▸ Stored data:
● ● ● ● ● ● ●
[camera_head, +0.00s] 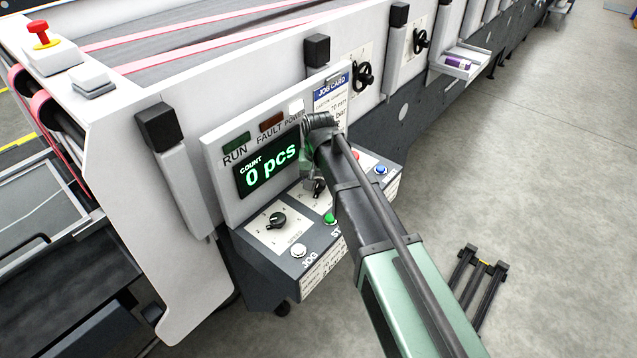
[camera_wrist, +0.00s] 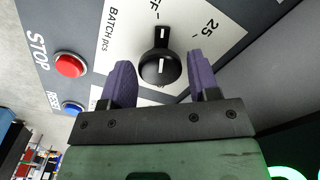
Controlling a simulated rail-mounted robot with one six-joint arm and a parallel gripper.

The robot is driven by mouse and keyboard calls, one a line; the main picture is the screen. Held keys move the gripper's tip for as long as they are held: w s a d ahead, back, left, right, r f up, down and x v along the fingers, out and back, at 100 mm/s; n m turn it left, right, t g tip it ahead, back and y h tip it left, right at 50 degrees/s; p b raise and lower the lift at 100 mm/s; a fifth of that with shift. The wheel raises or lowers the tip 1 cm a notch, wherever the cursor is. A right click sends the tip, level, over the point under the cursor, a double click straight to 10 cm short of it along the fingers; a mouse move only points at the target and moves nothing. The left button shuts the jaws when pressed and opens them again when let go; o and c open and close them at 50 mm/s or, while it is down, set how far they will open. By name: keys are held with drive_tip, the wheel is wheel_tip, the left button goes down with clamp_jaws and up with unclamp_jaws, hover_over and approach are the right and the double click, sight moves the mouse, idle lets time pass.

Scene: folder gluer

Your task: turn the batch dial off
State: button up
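The batch dial (camera_wrist: 160,66) is a black knob with a white pointer line on a white plate marked BATCH pcs. In the wrist view its pointer is toward the top of the picture, near the partly cut-off OFF label and left of the 25 label. My gripper (camera_wrist: 159,62) is open, with one purple finger on each side of the knob and a visible gap to each. In the head view my gripper (camera_head: 313,178) is at the panel, and my arm mostly hides the batch dial.
The control panel also has a speed dial (camera_head: 277,220), a white jog button (camera_head: 298,250), a green button (camera_head: 330,218), a red stop button (camera_wrist: 70,65) and a blue reset button (camera_wrist: 72,108). The count display (camera_head: 268,168) reads 0 pcs. A job card (camera_head: 331,92) hangs behind my gripper.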

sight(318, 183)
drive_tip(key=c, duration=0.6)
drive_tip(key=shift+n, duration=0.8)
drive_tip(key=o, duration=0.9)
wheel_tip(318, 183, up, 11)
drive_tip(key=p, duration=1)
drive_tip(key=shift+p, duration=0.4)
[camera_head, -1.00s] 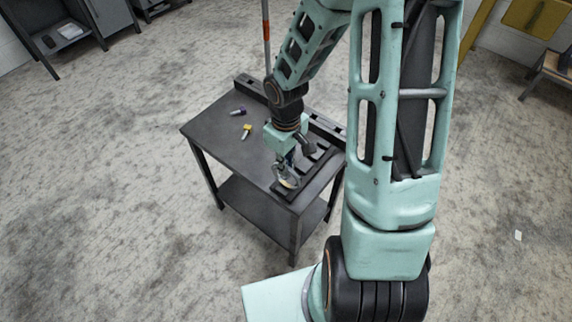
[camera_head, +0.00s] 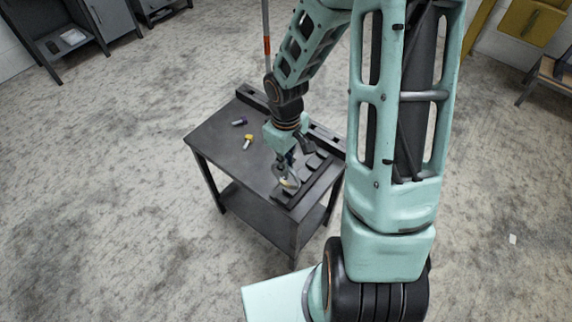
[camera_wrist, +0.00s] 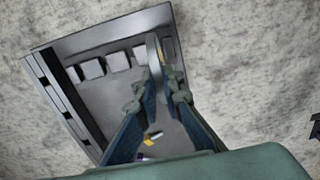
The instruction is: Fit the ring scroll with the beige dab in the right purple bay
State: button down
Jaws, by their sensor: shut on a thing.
● ● ● ● ● ● ●
▸ The request: All lines from the one holding "[camera_head, -1.00s]" through the last line of the entries, and nothing else, are to be output exactly; leave out the pictures.

▸ Solution to this problem:
[camera_head, -1.00s] 
[camera_head, +0.00s] 
[camera_wrist, +0.00s] 
The instruction is: Fit the ring scroll with the beige dab in the right purple bay
State: button down
Jaws, by their sensor: shut on a thing.

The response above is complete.